Vincent Merkenbreak, Centre Départemental d’Archéologie, archéologue : Il n’y a pas eu de construction ni d’exploitation agricole, il n’y a donc pas eu d’arasement, le terrain n’a été ni remué, ni remanié. Comme il s'agissait simplement d'une pâture, même si on est juste en dessous de la terre végétale, ça a permis la meilleure conservation du four. C’est relativement exceptionnel de trouver un four conservé avec la sole notamment. La sole, c’est la partie en hauteur qui possède des trous. Nous sommes à l’entrée de ce qu’on appelle l’alandier, qui est à la base consacrée au feu. On effectue un feu ici, la chaleur se propage sous la sole du four, et au dessus de la sole sont disposées des céramiques (deux céramiques sont désignées en exemples) pour la cuisson.

On a aussi le départ du dôme, ce qui fermait le four. Il faut s’imaginer le four fermé avec à peu près un bon mètre de hauteur. L’alandier y est également couvert.

Mathilde Delage : On a pu repérer sur la sole des traces d’empreintes de céramiques, on pu repérer sur les parois et sur les voutements des traces de lissage aux doigts, c’est vraiment très intéressant de pouvoir pousser jusqu’au plus petit détail.

Vincent Merkenbreak : On va le démonter proprement, le documenter, et essayer de comparer les données que l’on a sur la construction du four avec d’autres plus connues. Puis il y aura un gros travail sur l’étude de la céramique pour réfléchir sur la répartition géographique et la diffusion des productions faites dans ce four, qui a aussi servi à la construction de tuiles. Ils ont construit dans cet aire de chauffe un mur en craie locale avec un aménagement pour un troisième four, mais qui n’est pas un four destiné à la céramique mais plutôt à l’usage culinaire, c’est-à-dire du pain ou de galettes. C’est un plus petit module qui fait un tout petit dôme et dont l’alandier se trouve à hauteur d’homme, quasiment au niveau du thorax, pour pouvoir enfourner facilement et puis récupérer les produits.

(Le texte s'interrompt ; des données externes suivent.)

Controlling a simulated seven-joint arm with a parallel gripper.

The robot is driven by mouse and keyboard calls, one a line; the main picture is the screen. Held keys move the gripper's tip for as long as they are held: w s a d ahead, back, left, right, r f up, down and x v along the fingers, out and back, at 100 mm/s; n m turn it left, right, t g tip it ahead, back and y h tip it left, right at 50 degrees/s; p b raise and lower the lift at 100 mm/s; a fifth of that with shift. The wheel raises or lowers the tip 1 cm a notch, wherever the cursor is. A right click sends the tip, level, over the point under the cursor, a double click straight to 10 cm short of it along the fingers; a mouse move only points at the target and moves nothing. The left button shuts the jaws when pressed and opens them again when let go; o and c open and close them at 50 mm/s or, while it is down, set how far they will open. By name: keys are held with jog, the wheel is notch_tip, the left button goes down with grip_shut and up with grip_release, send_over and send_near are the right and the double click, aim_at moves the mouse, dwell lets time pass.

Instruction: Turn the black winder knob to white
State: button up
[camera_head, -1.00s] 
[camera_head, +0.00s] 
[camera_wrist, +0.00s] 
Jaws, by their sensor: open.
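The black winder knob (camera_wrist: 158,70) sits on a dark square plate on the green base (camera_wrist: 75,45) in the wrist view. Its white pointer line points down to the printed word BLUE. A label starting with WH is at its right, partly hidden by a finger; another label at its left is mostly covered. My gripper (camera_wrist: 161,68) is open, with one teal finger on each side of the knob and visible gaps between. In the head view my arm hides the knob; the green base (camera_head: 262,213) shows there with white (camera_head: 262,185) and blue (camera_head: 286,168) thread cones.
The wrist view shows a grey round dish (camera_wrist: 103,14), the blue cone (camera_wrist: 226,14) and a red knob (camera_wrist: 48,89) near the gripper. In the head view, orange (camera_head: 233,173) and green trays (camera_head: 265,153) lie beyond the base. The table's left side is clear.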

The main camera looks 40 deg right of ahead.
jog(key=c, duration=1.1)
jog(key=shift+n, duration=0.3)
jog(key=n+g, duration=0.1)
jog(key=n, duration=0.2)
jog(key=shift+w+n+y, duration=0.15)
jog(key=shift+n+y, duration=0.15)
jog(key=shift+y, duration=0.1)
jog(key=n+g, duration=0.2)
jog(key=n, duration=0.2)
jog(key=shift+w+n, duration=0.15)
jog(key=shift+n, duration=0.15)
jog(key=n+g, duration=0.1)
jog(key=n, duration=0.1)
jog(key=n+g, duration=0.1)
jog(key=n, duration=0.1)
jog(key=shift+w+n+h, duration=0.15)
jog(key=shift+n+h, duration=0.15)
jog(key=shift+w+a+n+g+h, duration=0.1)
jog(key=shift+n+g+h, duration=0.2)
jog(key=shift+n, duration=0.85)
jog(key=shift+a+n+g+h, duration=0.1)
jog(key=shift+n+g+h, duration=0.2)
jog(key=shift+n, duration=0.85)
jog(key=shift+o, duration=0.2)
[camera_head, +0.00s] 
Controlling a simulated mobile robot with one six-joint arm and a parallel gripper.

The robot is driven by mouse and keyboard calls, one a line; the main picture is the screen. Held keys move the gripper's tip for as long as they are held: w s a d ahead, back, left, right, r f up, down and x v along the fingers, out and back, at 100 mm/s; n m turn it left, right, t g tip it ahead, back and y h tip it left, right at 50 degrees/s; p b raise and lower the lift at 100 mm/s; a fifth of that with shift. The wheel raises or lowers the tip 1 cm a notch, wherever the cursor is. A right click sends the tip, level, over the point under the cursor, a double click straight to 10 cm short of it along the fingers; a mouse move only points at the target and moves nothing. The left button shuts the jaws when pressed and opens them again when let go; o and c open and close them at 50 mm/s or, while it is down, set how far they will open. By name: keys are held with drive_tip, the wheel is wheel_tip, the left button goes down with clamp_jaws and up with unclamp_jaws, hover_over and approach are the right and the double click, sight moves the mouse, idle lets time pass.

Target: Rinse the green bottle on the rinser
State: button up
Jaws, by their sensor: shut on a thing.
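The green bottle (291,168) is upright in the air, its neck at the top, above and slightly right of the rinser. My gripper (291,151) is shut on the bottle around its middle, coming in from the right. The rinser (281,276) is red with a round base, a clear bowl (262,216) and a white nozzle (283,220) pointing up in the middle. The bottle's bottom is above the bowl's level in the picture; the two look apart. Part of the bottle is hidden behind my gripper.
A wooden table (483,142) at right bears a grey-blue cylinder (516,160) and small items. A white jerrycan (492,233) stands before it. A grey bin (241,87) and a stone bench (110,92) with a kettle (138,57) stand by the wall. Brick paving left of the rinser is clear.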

Jean-Michel Willot : Lorsqu’un potier s’installe à la proximité d’un village, il commence par construire ses fours pour cuire les céramiques. Mais il a besoin également d’autres matériaux, notamment l’argile. Et il la puise à proximité des fours. C’est ce que nous avons également découvert sur le site. Cette argile est ensuite décantée, et nous avons retrouvé l’emplacement de ces espaces de décantation qui sont de très grandes cuves qui étaient à l’origine en bois.

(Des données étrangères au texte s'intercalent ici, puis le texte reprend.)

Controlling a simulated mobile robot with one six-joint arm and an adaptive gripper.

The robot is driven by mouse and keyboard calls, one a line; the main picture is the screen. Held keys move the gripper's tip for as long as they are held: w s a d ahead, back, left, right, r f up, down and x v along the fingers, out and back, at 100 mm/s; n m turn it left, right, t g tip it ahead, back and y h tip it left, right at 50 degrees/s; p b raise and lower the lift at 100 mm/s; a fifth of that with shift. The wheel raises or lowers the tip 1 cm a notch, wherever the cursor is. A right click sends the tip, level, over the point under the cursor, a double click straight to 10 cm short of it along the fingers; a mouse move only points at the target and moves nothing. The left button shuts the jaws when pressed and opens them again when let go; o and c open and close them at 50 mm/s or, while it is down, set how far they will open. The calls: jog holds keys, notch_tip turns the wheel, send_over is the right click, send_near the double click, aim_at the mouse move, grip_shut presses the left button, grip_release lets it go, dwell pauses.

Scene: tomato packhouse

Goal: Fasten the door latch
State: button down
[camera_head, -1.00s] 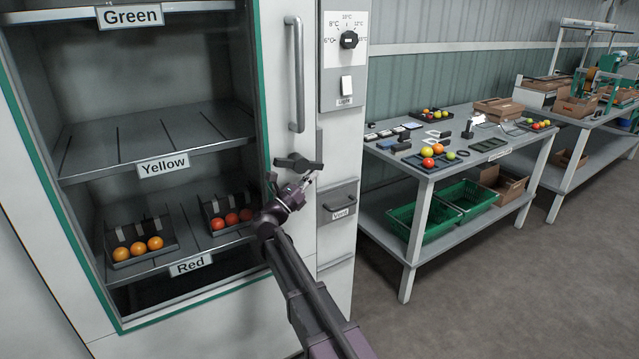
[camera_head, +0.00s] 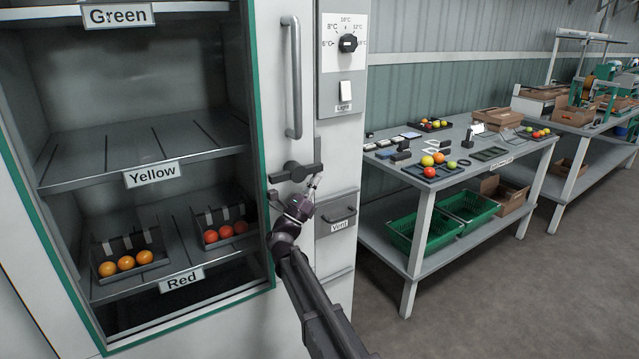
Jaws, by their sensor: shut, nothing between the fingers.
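The door latch (camera_head: 290,172) is a dark lever with a round hub on the white door frame, below the long vertical handle. Its lever lies about level, with one end pointing right to a dark upright piece (camera_head: 318,158). My gripper (camera_head: 315,183) is shut and empty, just below the right end of the lever. I cannot tell whether it touches the lever. The cabinet door (camera_head: 259,60) has a green-edged window showing the shelves.
The vertical handle (camera_head: 293,78) is above the latch. A table (camera_head: 425,185) with tomatoes and trays stands further right. Grey floor is clear in front.

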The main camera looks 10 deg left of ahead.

Hélène Agostini, Centre Départemental d’Archéologie, archéologue : La structure qui est en cours de fouille est une fosse de décantation d’argile. On l’a repérée grâce à ses parois en argile vertes très "plastique" qui tapissent tout le contour de la structure. Et ensuite elles ont servi de dépotoir. Le mobilier que l’on a sorti de ces niveaux de dépotoirs est essentiellement lié à des déchets de cuisson des fours. Mais nous avons quelques éléments en métal de type faucille, clous, et aussi un peu d’ossement de faune. Mais pour l’essentiel, c’est surtout de la céramique ; voici un exemple du type de céramique que l’on peut avoir ici en glassures vertes et jaunes, des hanses de poêle. Voici le pied d’un petit gobelet en pâte rouge assez rare. Voici une très grande terrine, ça servait à la préparation culinaire, c’est une forme très large, très profonde, avec un petit décor que l’on appelle "digité", c'est-à-dire qu’on appuie avec le doigt et ça forme ce petit décor, qui pouvait aussi servir à maintenir la céramique lorsqu’on la portait.

Jean-Michel Willot : Nous avons découvert les traces d’un atelier de forgerons, elles consistent en de grands épandages de scories, de rejets de ferraille. Il a travaillé juste à coté de l’atelier du potier, peut-être en même temps ou peu de temps après l’abandon de l’atelier ; c’est l’étude après la fouille qui déterminera précisément quand le forgeron s’est installé.